While the MCF strategy has enabled the rapid modernization of the PLA, the PRC faces considerable domestic challenges with its implementation, including structural and institutional barriers, a lack of incentives for POEs, and reliance on foreign-owned advanced technologies. SOEs, which form the basis of the PRC’s military-industrial base, are often lumbering and inefficient in driving innovation. As the traditional custodian of the defense industrial base, SOEs maintain a significant advantage in resources and capital over privatized start-ups. Consequently, SOEs prioritize maintaining their monopolization of the sector rather than fostering a culture of innovation. Concurrently, there is a lack of incentives for privatized technology firms to pursue dual-use technologies with the defense industry. As Elsa Kania and Lorand Laskai describe, “high tech firms outside of the traditional defense industry, few companies have found sufficient incentives to actively participate in supporting national defense . . . [over more lucrative] commercial applications.” Furthermore, Lauren Yu-Hsin Lin and Curtis J. Milhaupt found that, until 2018, fewer than 60 percent of SOEs and 26 percent of POEs had adopted decision-making provisions that supported party compliance. The low adoption rates among SOEs and POEs indicate that compliance is more often a symbolic gesture, questioning the effectiveness of party control over innovation. Consequently, the low adoption rates suggest that state-driven coercion to force collaborative innovation and integration between SOEs and POEs has had limited success. The PRC’s reliance on foreign semiconductor technology further complicates its defense programs, with 2 percent of the PLA’s official defense budget apportioned to purchasing semiconductors for MCF programs. However, the United States has implemented tighter trade restrictions on Chinese technology companies, such as Semiconductor Manufacturing International Corporation and Huawei Technologies, restricting the sale of end-user licenses for equipment that could be used for military purposes. Consequently, demand for high-tech semiconductors within the defense industrial base outpaces supply, significantly impacting MCF R&D initiatives. Semiconductor supply concerns, combined with the structural and institutional barriers between SOEs and POEs, threaten to stagnate the development of advanced dual-purpose technologies.

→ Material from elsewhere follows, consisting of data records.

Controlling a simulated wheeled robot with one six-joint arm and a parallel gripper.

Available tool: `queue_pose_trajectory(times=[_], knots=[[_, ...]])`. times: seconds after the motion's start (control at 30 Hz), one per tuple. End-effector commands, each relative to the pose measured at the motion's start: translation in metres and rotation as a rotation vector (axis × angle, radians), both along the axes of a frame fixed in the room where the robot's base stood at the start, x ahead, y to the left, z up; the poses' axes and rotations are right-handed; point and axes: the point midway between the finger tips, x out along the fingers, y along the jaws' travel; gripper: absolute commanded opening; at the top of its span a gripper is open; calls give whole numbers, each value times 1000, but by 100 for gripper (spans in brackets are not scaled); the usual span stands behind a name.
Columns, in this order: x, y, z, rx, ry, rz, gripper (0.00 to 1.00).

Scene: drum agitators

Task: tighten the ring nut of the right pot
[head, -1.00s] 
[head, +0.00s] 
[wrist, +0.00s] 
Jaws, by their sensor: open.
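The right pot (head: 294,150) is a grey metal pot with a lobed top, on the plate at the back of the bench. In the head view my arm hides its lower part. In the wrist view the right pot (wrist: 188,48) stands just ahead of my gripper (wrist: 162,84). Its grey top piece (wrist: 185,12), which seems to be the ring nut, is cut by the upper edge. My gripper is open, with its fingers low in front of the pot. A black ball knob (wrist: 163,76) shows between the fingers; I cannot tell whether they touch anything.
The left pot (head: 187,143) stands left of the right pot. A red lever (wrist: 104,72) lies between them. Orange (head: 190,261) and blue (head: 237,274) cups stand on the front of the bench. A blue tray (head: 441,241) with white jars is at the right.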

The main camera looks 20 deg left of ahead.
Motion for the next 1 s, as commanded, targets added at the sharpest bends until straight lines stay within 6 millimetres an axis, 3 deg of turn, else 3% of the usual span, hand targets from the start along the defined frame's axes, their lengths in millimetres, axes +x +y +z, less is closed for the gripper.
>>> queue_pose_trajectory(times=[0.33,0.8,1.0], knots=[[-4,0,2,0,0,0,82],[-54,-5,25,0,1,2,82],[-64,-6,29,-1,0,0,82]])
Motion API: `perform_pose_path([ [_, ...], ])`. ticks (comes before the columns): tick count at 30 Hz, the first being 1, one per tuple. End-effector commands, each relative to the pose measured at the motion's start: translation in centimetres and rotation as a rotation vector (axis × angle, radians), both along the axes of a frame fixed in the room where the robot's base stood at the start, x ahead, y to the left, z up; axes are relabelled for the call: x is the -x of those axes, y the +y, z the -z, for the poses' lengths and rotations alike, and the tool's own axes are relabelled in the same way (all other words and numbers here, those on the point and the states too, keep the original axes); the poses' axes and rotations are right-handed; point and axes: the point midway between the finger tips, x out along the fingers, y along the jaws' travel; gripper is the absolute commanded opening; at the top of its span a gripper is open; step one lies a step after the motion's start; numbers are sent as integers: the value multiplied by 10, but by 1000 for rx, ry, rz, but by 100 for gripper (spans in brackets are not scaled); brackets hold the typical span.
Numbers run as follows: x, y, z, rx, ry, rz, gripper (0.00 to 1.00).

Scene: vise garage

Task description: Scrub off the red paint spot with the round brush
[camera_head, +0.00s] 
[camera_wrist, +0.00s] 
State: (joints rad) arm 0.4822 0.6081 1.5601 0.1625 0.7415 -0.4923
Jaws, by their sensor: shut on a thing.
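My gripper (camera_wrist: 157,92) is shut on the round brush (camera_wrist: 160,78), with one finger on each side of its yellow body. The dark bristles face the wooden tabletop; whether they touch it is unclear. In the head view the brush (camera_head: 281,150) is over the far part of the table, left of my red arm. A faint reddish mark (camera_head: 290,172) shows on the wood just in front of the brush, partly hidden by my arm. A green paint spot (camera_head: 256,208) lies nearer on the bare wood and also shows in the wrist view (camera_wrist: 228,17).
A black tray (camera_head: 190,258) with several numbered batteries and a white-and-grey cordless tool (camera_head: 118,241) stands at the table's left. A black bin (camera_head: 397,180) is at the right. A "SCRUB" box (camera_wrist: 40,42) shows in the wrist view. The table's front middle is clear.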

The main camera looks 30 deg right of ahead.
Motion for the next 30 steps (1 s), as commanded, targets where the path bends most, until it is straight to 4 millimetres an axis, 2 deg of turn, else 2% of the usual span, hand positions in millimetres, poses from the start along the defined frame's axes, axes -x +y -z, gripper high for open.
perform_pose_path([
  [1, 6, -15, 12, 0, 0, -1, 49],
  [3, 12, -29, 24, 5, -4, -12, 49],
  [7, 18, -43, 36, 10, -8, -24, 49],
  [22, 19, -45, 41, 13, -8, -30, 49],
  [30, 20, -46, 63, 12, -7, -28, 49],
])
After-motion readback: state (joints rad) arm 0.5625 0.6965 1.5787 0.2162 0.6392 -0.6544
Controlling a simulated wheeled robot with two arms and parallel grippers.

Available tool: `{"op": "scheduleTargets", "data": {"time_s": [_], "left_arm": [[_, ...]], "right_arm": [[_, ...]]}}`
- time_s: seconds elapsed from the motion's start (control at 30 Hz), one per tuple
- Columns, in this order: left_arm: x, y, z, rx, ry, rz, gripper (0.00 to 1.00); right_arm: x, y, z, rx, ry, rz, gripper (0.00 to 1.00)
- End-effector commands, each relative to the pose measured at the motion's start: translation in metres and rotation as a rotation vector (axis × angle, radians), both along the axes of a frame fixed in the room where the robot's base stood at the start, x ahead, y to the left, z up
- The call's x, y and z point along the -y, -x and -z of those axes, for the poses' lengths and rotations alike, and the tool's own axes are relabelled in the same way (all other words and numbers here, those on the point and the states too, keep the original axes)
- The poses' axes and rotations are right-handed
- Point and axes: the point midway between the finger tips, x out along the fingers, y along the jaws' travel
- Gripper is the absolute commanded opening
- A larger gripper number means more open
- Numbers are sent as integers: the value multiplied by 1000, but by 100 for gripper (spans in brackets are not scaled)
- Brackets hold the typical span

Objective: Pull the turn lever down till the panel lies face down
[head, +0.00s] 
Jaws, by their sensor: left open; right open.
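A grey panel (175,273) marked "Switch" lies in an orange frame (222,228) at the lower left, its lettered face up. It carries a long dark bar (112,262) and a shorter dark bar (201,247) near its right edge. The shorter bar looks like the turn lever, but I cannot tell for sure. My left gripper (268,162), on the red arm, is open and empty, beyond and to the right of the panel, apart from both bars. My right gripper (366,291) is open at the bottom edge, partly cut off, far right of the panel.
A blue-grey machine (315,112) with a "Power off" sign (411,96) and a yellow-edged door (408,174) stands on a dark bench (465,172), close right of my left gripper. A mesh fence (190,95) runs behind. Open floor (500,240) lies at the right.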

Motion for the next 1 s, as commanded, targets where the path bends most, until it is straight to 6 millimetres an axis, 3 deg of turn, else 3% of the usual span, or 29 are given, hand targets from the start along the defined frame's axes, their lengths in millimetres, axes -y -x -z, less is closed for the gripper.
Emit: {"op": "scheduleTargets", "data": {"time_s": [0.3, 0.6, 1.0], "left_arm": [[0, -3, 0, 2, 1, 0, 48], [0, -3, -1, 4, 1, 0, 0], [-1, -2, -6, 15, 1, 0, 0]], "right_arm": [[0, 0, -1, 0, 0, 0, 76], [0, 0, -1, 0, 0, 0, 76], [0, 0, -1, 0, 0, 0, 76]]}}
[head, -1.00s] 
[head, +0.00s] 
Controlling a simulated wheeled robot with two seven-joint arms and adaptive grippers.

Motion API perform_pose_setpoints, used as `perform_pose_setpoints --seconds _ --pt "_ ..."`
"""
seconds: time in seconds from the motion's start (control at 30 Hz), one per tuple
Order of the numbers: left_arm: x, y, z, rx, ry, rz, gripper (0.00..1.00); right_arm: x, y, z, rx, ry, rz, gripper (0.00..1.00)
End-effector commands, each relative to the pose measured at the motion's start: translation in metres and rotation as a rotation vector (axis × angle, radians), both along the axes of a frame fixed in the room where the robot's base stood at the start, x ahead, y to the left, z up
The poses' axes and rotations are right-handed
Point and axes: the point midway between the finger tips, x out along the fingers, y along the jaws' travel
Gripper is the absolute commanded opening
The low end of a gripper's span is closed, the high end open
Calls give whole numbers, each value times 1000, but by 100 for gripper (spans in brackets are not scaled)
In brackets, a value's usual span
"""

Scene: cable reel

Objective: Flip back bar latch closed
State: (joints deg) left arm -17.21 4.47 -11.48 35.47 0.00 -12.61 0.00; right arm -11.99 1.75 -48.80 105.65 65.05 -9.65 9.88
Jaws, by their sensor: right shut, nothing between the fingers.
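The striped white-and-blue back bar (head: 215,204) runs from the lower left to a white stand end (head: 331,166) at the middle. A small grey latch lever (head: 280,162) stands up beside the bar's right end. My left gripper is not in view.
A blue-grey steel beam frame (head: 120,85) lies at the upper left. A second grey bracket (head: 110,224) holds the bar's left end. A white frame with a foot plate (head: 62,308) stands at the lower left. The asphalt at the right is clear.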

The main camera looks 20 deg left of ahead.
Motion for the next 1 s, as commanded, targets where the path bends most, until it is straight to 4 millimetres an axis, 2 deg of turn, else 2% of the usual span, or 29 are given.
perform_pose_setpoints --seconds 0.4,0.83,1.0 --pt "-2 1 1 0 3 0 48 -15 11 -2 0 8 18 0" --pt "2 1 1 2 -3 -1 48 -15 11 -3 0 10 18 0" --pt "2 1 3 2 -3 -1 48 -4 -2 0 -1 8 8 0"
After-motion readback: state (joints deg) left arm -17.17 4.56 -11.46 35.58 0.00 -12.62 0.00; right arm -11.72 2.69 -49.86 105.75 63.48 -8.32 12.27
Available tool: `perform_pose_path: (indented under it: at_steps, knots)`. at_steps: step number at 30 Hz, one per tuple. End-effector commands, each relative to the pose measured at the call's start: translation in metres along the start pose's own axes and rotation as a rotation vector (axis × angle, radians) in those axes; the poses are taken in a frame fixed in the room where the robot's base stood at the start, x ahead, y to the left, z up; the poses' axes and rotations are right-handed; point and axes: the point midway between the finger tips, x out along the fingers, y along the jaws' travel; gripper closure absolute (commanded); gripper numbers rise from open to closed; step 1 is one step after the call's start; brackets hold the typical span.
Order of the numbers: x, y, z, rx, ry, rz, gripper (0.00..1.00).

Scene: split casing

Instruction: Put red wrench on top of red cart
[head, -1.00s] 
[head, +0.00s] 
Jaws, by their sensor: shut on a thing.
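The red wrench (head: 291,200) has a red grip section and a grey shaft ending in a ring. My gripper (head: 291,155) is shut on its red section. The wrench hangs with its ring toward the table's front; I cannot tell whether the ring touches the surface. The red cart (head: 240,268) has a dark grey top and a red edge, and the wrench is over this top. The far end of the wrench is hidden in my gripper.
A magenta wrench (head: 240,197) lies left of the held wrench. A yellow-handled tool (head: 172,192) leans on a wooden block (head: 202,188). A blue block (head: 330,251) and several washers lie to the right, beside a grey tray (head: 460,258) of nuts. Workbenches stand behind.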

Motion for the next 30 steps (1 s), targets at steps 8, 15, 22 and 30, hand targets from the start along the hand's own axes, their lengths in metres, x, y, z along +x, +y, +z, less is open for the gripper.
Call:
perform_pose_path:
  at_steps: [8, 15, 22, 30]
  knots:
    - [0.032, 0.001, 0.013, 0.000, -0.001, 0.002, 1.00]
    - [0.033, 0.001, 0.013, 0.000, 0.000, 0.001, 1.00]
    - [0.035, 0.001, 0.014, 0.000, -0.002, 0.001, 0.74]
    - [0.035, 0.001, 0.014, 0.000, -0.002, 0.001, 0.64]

Implementing the MCF strategy serves as a crucial foundation for the modernization and operational readiness of the PLA. The integration of civilian industries, universities, and the PLA enables the PRC to adopt a whole-of-society approach to leveraging the development of advanced technologies, granting the PLA a decisive advantage over its geopolitical competitors. The establishment of the CMFDC exemplifies Xi Jinping and the CCP’s commitment to this strategy, streamlining processes across all sectors. This strategy, however, faces considerable domestic challenges that jeopardize its effectiveness. The prioritization of SOEs maintaining their monopoly over the defense industrial base, combined with a lack of interest from POE start-ups in developing dual-use technologies and a reliance on the foreign semiconductor industry, hinders the full realization of the MCF strategy. Navigating these complexities will determine the PLA’s ability to evolve into an intelligentized force and shape the PRC’s standing in the global balance of power, influencing geopolitical stability in the region. As the world shifts away from globalization, future scholarship can build on this analysis by examining the PRC’s ability to overcome disrupted supply chains and technological isolation from Western markets to achieve its goals of intelligentization.
Endnotes
[1] Science of Military Strategy 2020, In Their Own Words series (Montgomery, AL: China Aerospace Studies Institute, Air University, 2022), 36.
[2] Science of Military Strategy 2020, 174.
[3] Military and Security Developments Involving the People’s Republic of China, 2024: Annual Report to Congress (Washington, DC: Department of Defense, 2024), 24.
[4] Manoj Joshi, China’s Military-Civil Fusion Strategy, the US Response, and Implications for India (New Delhi: Observer Research Foundation, 2022), 19.
[5] Elsa B. Kania and Lorand Laskai, Myths and Realities of China’s Military-Civil Fusion Strategy (Washington, DC: Center for a New American Security, 2021), 14.
[6] Science of Military Strategy 2020, 179.
[7] Zi Yang, “Opening Up while Closing Up: Balancing China’s State Secrecy Needs and Military-Civil Fusion,” Asia Policy 16, no. 1 (2021): 59.
[8] Tai Ming Cheung, Innovate to Dominate: The Rise of the Chinese Techno-Security State (Ithaca, NY: Cornell University Press, 2022), 106.
[9] Joshi, China’s Military-Civil Fusion Strategy, the US Response, and Implications for India, 21.
[10] Military and Security Developments Involving the People’s Republic of China 2024, 29.
[11] Richard Bitzinger, “China’s Shift from Civil-Military Integration to Military-Civil Fusion,” Asia Policy 16, no. 1 (2021): 24.